The format of absolute loader input is that it consists of an arbitrary number of blocks, each of which has the following format:

  • Leader (all bytes 0)
  • Start marker (1 byte, value '1')
  • Pad (1 byte, value '0')
  • Low byte count (1 byte)
  • High byte count (1 byte)
  • Low load address (1 byte)
  • High load address (1 byte)
  • Program to be loaded
  • Checksum (1 byte)

The optional leader is because the absolute loader was originally for loading programs held on paper tape. The byte count includes the header starting with the 'start marker' (i.e. 6 bytes), but does not include the checksum byte.
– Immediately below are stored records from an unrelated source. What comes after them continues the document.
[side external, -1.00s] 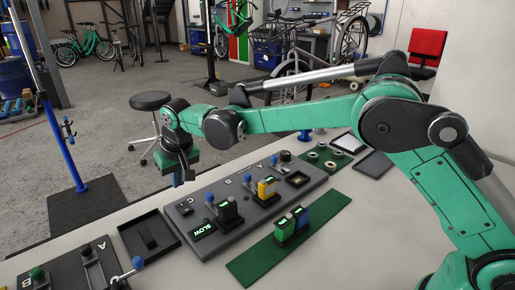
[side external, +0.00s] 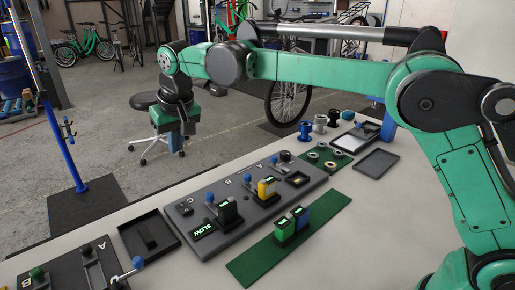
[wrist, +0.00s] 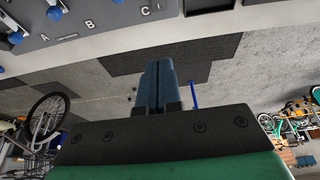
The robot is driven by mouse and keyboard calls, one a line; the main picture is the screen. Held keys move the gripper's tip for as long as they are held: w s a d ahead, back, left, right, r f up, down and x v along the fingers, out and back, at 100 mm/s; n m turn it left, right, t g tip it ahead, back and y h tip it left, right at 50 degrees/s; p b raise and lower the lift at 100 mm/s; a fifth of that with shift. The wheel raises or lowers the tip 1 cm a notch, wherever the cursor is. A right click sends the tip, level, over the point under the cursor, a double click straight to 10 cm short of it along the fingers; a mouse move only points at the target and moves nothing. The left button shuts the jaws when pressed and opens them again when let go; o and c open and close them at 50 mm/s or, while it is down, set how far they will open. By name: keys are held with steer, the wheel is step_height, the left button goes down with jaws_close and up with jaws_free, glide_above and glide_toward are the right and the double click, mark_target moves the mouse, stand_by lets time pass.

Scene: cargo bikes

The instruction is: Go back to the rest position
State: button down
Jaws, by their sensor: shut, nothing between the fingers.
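My gripper (side external: 176,146) hangs pointing down at the end of my green arm in the side view. It is raised above and beyond the far edge of the pale bench (side external: 375,215). In the wrist view its two blue fingers (wrist: 155,85) are together with nothing between them. It touches no object. The dark control panel (side external: 235,222) with slots, labels and small upright blocks lies on the bench below and to the right of my gripper.
A green mat (side external: 330,212) holds a green and a blue block. Spools and rings (side external: 320,124) stand at the back right. A stool (side external: 145,101) and blue stand (side external: 72,160) are on the floor beyond.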

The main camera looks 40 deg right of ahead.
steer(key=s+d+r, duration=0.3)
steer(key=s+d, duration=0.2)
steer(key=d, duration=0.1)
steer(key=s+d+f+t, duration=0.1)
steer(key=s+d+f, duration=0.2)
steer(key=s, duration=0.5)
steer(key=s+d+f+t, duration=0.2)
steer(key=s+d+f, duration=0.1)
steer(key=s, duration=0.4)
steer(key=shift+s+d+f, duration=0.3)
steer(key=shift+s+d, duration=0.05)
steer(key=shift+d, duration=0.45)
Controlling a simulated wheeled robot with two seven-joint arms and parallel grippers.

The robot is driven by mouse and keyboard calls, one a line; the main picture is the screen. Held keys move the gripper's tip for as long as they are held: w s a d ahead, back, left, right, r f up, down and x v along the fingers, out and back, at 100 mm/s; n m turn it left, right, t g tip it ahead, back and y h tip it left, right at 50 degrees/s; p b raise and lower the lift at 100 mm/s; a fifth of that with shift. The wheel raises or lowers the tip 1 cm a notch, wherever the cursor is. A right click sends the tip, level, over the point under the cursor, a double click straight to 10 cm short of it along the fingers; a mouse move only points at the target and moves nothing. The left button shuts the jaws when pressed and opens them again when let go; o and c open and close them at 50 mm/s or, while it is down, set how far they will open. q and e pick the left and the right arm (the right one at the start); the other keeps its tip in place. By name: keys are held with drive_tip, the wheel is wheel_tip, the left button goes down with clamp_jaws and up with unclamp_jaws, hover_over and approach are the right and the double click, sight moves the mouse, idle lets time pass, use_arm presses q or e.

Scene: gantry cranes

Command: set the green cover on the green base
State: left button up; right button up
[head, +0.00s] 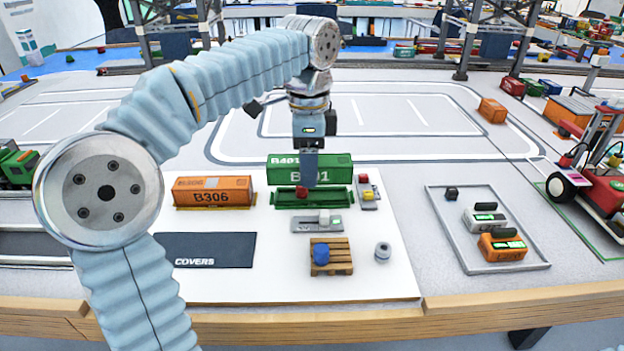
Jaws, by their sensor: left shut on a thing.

The checksum is the low-order byte of the negation of the sum of all the bytes in a block; when all the bytes of a block, including the checksum, are added together, the low-order byte of the result should be zero (if the block has been read correctly).

A block of length 6 (i.e. only the header) marks the end of the input. If the address is odd, the absolute loader halts; if even, it jumps to the address given in the last block.

This format, denominated by the ending ".LDA" in file names, continued to be used with PDP-11's for the duration of their life.

Further reading

The Absolute Loader is documented in some detail in the "paper tape software programming handbook" (DEC-11-GGPB-D), pp. 6-8 to 6-12.